-- START --

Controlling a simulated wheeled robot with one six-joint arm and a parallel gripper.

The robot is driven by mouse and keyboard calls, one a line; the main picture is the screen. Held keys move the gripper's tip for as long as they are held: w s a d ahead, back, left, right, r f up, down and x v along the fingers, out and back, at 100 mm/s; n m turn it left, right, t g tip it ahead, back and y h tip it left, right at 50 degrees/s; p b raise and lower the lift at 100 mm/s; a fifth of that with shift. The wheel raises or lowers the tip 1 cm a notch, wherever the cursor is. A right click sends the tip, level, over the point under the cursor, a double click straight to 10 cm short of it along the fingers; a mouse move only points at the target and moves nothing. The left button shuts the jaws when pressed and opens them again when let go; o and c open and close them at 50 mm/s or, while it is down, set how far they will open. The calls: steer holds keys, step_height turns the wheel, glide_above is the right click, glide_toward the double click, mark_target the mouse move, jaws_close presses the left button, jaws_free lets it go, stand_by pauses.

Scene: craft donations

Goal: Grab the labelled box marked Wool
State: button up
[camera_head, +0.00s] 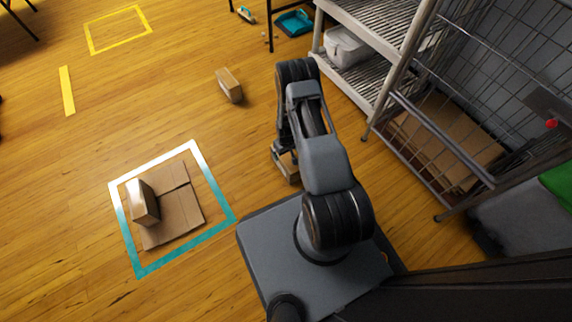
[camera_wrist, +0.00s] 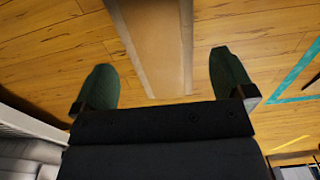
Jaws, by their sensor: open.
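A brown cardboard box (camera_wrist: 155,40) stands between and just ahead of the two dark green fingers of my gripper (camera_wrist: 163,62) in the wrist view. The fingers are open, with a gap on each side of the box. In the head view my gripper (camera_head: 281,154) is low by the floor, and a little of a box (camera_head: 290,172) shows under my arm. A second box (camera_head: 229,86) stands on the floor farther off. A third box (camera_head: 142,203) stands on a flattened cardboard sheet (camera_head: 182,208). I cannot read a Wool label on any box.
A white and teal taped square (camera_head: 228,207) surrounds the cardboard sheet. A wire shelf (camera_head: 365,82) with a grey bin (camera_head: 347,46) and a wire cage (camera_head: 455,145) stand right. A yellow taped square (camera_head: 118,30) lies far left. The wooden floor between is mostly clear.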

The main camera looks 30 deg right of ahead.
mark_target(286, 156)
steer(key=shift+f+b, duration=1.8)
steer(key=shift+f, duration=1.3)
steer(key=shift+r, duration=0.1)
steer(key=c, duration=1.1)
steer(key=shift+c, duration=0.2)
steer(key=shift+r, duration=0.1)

-- END --
-- START --

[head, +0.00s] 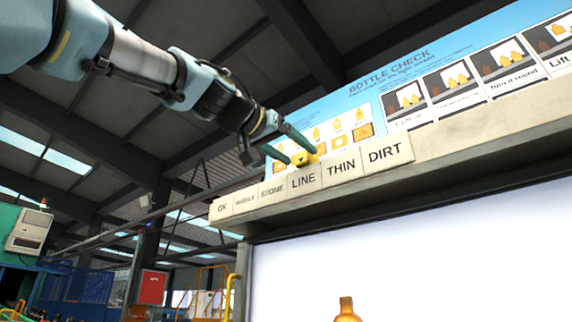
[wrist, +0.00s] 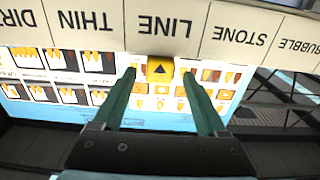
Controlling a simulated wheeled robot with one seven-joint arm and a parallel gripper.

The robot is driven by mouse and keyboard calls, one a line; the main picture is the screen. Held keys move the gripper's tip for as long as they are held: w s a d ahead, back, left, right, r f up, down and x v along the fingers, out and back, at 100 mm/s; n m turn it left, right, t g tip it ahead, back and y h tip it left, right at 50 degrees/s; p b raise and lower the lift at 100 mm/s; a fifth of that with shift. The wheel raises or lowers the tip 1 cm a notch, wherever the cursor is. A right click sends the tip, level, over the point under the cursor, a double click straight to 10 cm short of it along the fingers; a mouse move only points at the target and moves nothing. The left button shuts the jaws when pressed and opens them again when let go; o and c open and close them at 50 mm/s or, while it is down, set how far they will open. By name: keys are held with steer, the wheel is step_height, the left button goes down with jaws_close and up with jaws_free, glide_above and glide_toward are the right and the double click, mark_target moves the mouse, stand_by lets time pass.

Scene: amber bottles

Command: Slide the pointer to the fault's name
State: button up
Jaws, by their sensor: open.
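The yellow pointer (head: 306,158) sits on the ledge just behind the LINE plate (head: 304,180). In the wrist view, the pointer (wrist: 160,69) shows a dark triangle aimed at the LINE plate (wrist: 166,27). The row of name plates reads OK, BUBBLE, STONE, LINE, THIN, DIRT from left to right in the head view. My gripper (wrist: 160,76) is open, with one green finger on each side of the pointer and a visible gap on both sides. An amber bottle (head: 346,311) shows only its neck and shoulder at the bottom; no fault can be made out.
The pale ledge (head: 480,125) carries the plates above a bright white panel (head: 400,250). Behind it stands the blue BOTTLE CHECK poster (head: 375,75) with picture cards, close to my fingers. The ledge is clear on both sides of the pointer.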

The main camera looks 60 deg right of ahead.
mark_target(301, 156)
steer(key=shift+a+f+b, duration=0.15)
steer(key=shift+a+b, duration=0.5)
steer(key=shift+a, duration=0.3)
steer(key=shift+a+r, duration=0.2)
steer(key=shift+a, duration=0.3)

-- END --
-- START --

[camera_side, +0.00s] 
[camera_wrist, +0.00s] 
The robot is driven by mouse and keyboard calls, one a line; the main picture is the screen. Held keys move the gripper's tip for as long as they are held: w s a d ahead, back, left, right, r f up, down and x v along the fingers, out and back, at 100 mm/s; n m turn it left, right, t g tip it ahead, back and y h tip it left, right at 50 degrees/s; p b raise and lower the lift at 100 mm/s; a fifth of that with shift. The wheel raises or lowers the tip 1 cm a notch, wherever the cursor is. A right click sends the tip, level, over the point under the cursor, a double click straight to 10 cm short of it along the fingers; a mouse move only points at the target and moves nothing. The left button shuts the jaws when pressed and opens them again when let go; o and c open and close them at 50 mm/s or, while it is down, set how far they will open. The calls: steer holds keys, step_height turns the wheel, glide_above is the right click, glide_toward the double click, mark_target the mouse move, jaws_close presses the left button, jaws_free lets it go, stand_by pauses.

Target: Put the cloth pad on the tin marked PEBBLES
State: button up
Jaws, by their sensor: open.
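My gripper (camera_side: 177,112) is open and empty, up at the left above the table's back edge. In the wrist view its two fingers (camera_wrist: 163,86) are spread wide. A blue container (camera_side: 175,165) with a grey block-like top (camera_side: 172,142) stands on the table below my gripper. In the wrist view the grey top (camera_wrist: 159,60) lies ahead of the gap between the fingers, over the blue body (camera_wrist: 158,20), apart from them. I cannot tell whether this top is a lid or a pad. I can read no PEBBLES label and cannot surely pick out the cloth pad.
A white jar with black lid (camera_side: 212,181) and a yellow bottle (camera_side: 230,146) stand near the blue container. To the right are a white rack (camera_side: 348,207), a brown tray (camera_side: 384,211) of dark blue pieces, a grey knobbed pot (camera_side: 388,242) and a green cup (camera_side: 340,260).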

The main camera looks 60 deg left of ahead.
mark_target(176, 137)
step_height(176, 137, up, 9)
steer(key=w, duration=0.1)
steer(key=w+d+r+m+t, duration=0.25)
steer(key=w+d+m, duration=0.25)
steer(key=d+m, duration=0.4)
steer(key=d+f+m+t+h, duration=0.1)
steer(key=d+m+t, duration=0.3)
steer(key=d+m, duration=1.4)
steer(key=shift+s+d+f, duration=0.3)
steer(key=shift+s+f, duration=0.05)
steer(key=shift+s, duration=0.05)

-- END --

What is required: Identify and copy all lines with the word "joint".

Problem solution:
Controlling a simulated wheeled robot with one six-joint arm and a parallel gripper.
Controlling a simulated wheeled robot with one seven-joint arm and a parallel gripper.

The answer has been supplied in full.